Which lines contain the word "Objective"? Return each of them as written.

===== Entries shown =====

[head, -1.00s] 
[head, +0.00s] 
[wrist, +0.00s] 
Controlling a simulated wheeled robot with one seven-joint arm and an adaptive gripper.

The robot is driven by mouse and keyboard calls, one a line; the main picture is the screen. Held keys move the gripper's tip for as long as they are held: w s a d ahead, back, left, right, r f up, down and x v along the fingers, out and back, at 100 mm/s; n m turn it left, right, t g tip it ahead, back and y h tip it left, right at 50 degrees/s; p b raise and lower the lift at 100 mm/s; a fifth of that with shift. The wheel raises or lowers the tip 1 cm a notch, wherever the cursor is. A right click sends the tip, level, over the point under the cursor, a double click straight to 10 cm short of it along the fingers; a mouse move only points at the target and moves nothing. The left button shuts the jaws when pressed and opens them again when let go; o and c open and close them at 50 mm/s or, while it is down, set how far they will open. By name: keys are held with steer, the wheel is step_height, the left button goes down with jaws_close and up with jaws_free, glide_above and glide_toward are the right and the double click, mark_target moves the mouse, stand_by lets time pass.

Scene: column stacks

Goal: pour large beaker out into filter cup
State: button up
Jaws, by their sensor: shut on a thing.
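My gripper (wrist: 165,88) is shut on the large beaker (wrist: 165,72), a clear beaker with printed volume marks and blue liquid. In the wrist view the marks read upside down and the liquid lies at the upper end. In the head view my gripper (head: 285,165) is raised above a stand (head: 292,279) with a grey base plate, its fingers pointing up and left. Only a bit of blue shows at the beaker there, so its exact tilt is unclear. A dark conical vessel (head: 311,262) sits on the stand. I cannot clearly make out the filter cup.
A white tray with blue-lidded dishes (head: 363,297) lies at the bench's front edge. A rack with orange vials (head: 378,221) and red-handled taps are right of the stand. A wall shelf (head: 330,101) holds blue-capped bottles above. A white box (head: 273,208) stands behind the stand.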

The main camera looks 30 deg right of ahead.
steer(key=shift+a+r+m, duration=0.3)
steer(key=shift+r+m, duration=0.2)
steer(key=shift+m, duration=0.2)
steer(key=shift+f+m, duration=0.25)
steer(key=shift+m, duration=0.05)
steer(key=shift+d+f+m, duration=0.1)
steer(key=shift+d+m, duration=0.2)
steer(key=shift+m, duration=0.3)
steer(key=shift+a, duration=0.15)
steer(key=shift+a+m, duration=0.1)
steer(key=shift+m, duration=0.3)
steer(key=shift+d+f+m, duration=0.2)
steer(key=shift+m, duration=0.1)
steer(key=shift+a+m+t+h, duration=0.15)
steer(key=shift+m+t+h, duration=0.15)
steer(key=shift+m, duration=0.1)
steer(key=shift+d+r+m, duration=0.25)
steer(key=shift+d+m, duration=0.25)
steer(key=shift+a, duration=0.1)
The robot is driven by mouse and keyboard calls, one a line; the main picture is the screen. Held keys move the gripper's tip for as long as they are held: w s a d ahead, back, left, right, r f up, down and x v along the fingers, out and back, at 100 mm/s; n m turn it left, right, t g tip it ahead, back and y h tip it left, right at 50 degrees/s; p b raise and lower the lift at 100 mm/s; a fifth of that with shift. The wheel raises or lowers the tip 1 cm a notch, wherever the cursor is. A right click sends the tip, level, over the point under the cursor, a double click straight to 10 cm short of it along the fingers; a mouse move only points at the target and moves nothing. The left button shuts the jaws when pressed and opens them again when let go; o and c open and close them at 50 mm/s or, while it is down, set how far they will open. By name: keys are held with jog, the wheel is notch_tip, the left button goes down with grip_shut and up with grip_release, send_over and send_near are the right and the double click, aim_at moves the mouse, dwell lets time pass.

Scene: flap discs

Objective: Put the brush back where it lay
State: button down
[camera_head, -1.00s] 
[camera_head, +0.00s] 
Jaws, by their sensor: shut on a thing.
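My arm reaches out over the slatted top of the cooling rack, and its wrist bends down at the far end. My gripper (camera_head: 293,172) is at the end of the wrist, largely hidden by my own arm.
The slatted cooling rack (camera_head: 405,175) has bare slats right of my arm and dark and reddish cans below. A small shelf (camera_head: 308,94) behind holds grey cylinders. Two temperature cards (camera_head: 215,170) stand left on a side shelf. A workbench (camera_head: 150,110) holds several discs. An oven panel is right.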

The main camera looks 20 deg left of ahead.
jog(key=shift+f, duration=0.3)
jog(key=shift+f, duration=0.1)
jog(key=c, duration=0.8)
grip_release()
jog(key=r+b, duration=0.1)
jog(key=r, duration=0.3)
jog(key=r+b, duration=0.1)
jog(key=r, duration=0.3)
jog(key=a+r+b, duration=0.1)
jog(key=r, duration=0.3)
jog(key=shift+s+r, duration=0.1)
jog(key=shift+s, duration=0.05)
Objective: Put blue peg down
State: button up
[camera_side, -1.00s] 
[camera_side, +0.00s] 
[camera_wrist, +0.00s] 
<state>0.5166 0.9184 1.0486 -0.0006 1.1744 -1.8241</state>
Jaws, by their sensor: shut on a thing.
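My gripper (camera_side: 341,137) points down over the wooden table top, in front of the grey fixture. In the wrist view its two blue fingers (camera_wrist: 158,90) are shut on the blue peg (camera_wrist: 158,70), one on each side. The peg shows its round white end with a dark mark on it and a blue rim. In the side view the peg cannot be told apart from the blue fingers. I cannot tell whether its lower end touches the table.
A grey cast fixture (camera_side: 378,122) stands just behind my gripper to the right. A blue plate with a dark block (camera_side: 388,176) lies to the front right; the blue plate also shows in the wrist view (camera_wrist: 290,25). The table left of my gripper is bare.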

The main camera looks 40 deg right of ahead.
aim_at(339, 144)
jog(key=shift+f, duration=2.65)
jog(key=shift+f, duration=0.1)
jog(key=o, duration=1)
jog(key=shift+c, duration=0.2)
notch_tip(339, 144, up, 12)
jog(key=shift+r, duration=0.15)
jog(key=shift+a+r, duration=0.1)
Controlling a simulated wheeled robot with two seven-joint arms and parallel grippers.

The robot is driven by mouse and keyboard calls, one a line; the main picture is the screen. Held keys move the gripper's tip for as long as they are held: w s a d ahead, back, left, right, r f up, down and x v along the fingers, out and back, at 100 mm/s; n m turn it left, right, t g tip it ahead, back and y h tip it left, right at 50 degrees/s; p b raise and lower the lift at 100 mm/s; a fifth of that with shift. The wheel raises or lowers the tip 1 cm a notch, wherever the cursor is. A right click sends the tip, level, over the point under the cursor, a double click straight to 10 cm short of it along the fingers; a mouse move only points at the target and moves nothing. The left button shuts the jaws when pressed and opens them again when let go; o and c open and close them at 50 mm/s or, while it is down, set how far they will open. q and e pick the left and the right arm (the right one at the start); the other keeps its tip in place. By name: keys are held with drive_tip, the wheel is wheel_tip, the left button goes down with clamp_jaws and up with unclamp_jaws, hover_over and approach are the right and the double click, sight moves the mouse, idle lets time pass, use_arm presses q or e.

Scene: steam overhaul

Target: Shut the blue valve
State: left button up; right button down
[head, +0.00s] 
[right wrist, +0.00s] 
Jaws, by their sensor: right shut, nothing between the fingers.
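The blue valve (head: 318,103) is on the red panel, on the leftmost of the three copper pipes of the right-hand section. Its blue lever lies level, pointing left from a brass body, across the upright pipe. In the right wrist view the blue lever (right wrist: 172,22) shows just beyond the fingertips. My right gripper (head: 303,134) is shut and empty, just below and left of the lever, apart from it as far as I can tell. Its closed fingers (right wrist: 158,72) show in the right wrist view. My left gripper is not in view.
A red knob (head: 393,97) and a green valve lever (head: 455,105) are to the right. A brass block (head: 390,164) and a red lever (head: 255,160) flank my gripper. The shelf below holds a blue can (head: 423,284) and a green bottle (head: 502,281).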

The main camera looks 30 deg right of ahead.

=====

● **Task result**
Objective: Put the brush back where it lay
Objective: Put blue peg down

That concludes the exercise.